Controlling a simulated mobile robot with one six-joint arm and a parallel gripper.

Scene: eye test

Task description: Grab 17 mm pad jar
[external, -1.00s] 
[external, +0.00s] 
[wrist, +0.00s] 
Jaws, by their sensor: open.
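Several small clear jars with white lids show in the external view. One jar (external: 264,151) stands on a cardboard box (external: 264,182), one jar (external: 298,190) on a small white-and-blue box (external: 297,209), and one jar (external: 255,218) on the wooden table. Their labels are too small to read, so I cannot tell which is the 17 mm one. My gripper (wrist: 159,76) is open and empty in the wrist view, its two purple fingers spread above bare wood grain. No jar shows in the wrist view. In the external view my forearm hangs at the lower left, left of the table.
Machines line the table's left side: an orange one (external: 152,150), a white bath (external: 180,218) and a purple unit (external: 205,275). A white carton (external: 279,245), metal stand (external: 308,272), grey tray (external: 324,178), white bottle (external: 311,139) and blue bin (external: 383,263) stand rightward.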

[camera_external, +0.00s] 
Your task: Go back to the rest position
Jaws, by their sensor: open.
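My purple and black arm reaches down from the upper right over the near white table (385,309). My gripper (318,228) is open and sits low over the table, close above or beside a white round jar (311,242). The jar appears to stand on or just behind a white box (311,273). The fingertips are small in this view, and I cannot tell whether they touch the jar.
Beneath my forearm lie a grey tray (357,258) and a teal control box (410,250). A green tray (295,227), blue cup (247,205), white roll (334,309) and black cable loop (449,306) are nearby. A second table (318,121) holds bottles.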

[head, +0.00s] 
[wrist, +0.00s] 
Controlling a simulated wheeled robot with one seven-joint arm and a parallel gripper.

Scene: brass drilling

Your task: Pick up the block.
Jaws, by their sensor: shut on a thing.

----------------

Extract the complete set of records unchanged.

Controlling a simulated mobile robot with one six-joint arm and a parallel gripper.

Scene: eye test

Task description: Grab 17 mm pad jar
[external, -1.00s] 
[external, +0.00s] 
[wrist, +0.00s] 
Jaws, by their sensor: open.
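Several small clear jars with white lids show in the external view. One jar (external: 264,151) stands on a cardboard box (external: 264,182), one jar (external: 298,190) on a small white-and-blue box (external: 297,209), and one jar (external: 255,218) on the wooden table. Their labels are too small to read, so I cannot tell which is the 17 mm one. My gripper (wrist: 159,76) is open and empty in the wrist view, its two purple fingers spread above bare wood grain. No jar shows in the wrist view. In the external view my forearm hangs at the lower left, left of the table.
Machines line the table's left side: an orange one (external: 152,150), a white bath (external: 180,218) and a purple unit (external: 205,275). A white carton (external: 279,245), metal stand (external: 308,272), grey tray (external: 324,178), white bottle (external: 311,139) and blue bin (external: 383,263) stand rightward.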

[camera_external, +0.00s] 
Your task: Go back to the rest position
Jaws, by their sensor: open.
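My purple and black arm reaches down from the upper right over the near white table (385,309). My gripper (318,228) is open and sits low over the table, close above or beside a white round jar (311,242). The jar appears to stand on or just behind a white box (311,273). The fingertips are small in this view, and I cannot tell whether they touch the jar.
Beneath my forearm lie a grey tray (357,258) and a teal control box (410,250). A green tray (295,227), blue cup (247,205), white roll (334,309) and black cable loop (449,306) are nearby. A second table (318,121) holds bottles.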

[head, +0.00s] 
[wrist, +0.00s] 
Controlling a simulated wheeled robot with one seven-joint arm and a parallel gripper.

Scene: brass drilling

Your task: Pick up the block.
Jaws, by their sensor: shut on a thing.

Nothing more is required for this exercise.